There’s a diligence about it, but not one that is hard and heavy–I bring the idea book with me most of the time but don’t force myself to use it if it’s not a creative day on the subway. There’s a mindfulness about it, and a forgetfulness–I write down something I’m grateful for, but then move on without forcing myself to feel grateful or constantly hold the memory in my mind. There’s a treasuring, storing-it-all-up aspect about it, but also a distance, a not-getting-too-sucked-in-to-any-one-idea.
This way of thinking and writing has been foreign to me for most of my life. When I write, I usually feel a pressure to really sit down and write properly. As a result, there have been many occasions when I refrained from putting a thought into words unless I had the time and creativity to write a five-point essay about it, i.e. to fully bring it to fruition all at once, in all the grandeur of full sentences and paragraphs. My approach to journaling worked along similar lines–why sit down to write about a life unless I’m committed to writing in extreme detail about it.
Jotting ideas down here and there felt too loose-y goose-y, too noncommittal for a serious writer and thinker. What if I never came back to them? What if they never added up to anything? What if it made me lazy as a writer and thinker?
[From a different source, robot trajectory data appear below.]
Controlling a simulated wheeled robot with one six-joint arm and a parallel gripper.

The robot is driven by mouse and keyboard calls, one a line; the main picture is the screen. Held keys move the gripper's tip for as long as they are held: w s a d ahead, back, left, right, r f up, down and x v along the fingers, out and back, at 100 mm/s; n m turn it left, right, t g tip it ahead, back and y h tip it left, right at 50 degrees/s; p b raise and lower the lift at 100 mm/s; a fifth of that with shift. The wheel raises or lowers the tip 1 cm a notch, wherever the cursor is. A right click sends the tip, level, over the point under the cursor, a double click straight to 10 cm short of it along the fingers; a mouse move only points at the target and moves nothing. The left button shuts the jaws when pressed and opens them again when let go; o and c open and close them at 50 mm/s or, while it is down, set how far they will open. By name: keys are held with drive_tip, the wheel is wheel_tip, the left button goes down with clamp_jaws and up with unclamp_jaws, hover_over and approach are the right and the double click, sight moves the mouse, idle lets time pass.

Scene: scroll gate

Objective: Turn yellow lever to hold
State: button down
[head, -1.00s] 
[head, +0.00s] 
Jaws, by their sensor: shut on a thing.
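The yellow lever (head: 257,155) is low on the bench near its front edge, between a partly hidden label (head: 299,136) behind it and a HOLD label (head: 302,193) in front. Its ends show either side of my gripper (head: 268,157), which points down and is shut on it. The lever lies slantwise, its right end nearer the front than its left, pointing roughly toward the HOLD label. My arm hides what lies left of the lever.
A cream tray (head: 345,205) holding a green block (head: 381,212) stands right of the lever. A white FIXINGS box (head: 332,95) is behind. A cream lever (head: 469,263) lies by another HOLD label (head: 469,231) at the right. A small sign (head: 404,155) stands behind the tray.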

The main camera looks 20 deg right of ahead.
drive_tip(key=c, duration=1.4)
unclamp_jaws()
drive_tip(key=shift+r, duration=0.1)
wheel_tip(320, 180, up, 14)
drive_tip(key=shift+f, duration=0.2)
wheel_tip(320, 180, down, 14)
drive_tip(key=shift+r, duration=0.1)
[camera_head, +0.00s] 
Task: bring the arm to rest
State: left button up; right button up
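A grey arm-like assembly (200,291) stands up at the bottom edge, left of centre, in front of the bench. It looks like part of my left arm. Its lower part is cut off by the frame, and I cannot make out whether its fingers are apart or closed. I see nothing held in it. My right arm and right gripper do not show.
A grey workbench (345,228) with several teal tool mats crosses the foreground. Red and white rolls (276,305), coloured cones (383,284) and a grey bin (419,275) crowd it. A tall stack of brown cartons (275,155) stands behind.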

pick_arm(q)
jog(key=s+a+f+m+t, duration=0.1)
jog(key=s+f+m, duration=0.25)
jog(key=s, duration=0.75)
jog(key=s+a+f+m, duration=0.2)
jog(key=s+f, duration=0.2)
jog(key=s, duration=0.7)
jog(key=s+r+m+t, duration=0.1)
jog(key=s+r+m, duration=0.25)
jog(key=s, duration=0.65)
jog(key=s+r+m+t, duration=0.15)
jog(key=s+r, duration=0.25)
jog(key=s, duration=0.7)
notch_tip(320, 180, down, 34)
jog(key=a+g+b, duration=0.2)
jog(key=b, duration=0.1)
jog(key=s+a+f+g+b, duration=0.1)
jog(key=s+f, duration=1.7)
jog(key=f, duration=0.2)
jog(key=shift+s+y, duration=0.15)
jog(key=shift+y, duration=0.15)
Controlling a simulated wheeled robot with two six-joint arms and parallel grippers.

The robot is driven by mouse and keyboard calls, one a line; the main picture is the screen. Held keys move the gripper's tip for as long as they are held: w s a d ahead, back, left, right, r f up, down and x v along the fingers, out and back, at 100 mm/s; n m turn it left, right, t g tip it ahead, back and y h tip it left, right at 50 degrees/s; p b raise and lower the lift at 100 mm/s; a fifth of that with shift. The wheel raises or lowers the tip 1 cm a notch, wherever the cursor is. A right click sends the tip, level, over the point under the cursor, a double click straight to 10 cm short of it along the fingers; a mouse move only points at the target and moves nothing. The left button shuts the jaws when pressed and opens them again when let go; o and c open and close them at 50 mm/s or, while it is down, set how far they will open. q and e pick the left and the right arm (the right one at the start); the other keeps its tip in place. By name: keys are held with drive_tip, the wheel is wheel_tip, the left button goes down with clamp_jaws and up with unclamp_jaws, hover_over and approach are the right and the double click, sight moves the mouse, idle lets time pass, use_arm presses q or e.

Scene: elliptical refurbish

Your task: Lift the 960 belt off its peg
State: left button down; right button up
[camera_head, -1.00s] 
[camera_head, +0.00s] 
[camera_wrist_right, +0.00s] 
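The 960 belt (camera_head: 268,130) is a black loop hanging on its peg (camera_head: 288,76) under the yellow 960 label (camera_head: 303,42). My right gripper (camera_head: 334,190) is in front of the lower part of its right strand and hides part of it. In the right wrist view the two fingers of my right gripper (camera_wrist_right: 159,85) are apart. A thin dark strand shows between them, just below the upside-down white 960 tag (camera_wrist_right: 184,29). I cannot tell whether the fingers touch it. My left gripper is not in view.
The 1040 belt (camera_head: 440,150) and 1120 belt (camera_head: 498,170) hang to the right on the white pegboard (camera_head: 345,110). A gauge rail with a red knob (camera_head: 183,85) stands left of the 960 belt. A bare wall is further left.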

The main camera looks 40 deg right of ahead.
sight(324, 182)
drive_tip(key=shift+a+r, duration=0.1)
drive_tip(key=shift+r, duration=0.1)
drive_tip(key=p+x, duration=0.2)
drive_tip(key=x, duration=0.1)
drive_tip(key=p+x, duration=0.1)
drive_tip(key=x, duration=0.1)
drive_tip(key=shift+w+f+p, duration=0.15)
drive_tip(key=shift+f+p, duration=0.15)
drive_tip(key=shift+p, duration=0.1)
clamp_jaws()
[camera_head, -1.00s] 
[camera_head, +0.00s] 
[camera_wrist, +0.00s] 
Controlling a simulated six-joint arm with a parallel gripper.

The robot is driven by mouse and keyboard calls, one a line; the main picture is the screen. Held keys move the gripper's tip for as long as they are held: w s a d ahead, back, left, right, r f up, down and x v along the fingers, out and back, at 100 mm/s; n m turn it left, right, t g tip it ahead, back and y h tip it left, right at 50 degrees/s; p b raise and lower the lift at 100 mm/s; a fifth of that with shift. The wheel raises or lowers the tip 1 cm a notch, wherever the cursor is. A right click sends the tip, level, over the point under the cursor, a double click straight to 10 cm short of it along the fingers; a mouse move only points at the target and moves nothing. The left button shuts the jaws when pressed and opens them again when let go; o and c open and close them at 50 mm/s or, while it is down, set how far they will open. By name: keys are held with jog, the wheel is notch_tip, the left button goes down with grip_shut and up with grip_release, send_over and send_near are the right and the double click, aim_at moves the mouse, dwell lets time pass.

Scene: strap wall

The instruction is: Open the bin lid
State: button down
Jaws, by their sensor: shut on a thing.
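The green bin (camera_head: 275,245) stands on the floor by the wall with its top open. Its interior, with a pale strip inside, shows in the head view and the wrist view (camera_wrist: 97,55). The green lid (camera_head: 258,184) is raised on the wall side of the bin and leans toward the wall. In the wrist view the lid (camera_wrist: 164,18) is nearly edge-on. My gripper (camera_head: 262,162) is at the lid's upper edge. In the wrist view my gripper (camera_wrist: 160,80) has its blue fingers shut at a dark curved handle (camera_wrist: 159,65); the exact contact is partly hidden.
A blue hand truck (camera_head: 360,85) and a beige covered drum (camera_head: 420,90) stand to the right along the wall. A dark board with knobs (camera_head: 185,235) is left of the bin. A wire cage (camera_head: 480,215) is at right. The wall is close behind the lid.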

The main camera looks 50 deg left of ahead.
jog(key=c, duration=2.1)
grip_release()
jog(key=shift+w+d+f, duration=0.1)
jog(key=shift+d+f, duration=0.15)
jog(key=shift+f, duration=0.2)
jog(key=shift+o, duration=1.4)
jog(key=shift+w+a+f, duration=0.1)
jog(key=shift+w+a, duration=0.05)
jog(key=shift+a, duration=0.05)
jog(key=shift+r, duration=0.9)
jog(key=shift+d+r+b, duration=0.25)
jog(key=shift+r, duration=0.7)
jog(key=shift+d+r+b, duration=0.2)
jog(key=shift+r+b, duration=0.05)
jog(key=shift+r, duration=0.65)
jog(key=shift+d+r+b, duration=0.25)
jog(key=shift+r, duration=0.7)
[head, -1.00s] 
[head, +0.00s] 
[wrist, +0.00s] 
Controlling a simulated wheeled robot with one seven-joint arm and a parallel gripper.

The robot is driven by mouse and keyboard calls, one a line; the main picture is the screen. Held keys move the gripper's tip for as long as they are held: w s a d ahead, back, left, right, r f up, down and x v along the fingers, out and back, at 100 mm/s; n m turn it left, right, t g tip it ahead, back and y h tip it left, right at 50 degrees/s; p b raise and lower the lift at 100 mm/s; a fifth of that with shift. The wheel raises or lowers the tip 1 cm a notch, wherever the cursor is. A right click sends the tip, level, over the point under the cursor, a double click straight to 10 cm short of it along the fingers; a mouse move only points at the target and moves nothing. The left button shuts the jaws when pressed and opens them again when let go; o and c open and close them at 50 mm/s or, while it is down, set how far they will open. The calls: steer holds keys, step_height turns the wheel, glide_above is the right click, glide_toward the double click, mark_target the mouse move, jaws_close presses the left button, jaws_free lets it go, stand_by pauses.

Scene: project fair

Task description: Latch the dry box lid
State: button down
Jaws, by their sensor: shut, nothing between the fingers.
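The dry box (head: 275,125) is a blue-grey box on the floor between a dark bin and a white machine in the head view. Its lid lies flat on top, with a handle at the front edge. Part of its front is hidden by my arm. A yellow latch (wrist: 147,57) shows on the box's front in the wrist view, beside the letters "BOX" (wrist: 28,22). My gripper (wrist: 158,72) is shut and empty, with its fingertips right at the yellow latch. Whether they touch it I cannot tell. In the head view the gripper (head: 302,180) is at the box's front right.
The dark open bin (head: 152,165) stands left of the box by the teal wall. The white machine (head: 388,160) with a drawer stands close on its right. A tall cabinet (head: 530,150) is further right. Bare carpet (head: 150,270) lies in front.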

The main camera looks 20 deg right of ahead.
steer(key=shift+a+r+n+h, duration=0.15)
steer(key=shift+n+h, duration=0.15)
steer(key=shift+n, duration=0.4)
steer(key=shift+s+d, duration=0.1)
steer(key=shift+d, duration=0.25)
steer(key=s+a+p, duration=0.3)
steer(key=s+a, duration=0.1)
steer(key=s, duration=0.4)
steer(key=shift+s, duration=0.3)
With gratefulness, there was a deeper worry: what if I was just being delusional?
These worries have faded over time because both practices have reaped–and continue to reap–beneficial paradigm shifts in the way I view writing and to some degree life in general.
So, in a roundabout way, I suppose this is a post about making something beautiful about the more angst-riddled meaning of apprehension.
Do you have any apprehension-style writing practices? How have they helped you?